**Dataset extract**:
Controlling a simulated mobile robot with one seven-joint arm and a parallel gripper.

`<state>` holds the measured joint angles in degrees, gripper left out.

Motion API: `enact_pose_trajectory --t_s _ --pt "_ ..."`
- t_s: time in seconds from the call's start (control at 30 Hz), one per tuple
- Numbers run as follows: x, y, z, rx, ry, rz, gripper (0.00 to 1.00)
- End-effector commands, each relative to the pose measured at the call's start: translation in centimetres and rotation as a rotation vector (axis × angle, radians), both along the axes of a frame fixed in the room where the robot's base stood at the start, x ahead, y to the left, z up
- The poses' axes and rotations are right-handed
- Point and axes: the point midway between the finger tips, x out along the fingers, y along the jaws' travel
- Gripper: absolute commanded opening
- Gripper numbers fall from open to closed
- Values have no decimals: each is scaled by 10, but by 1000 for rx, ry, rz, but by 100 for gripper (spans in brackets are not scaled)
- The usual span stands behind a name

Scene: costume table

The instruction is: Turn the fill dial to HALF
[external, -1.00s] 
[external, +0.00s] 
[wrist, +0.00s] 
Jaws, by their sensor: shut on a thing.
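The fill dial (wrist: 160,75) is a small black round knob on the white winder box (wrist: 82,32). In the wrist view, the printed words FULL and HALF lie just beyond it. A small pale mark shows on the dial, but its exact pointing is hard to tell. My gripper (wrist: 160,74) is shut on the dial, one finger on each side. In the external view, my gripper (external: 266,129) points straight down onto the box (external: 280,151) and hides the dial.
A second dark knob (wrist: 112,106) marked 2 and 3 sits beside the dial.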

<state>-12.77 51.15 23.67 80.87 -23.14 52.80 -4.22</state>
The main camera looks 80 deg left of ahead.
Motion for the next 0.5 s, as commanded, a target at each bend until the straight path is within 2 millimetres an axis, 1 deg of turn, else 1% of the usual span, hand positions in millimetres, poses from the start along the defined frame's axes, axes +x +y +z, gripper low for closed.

**Problem to solve**: Give the material above again, word for word.

**Response to this exercise**:
Controlling a simulated mobile robot with one seven-joint arm and a parallel gripper.

`<state>` holds the measured joint angles in degrees, gripper left out.

Motion API: `enact_pose_trajectory --t_s _ --pt "_ ..."`
- t_s: time in seconds from the call's start (control at 30 Hz), one per tuple
- Numbers run as follows: x, y, z, rx, ry, rz, gripper (0.00 to 1.00)
- End-effector commands, each relative to the pose measured at the call's start: translation in centimetres and rotation as a rotation vector (axis × angle, radians), both along the axes of a frame fixed in the room where the robot's base stood at the start, x ahead, y to the left, z up
- The poses' axes and rotations are right-handed
- Point and axes: the point midway between the finger tips, x out along the fingers, y along the jaws' travel
- Gripper: absolute commanded opening
- Gripper numbers fall from open to closed
- Values have no decimals: each is scaled by 10, but by 1000 for rx, ry, rz, but by 100 for gripper (spans in brackets are not scaled)
- The usual span stands behind a name

Scene: costume table

The instruction is: Turn the fill dial to HALF
[external, -1.00s] 
[external, +0.00s] 
[wrist, +0.00s] 
Jaws, by their sensor: shut on a thing.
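The fill dial (wrist: 160,75) is a small black round knob on the white winder box (wrist: 82,32). In the wrist view, the printed words FULL and HALF lie just beyond it. A small pale mark shows on the dial, but its exact pointing is hard to tell. My gripper (wrist: 160,74) is shut on the dial, one finger on each side. In the external view, my gripper (external: 266,129) points straight down onto the box (external: 280,151) and hides the dial.
A second dark knob (wrist: 112,106) marked 2 and 3 sits beside the dial.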

<state>-12.77 51.15 23.67 80.87 -23.14 52.80 -4.22</state>
The main camera looks 80 deg left of ahead.
Motion for the next 0.5 s, as commanded, a target at each bend until the straight path is within 2 millimetres an axis, 1 deg of turn, else 1% of the usual span, hand positions in millimetres, poses from the start along the defined frame's axes, axes +x +y +z, gripper low for closed.

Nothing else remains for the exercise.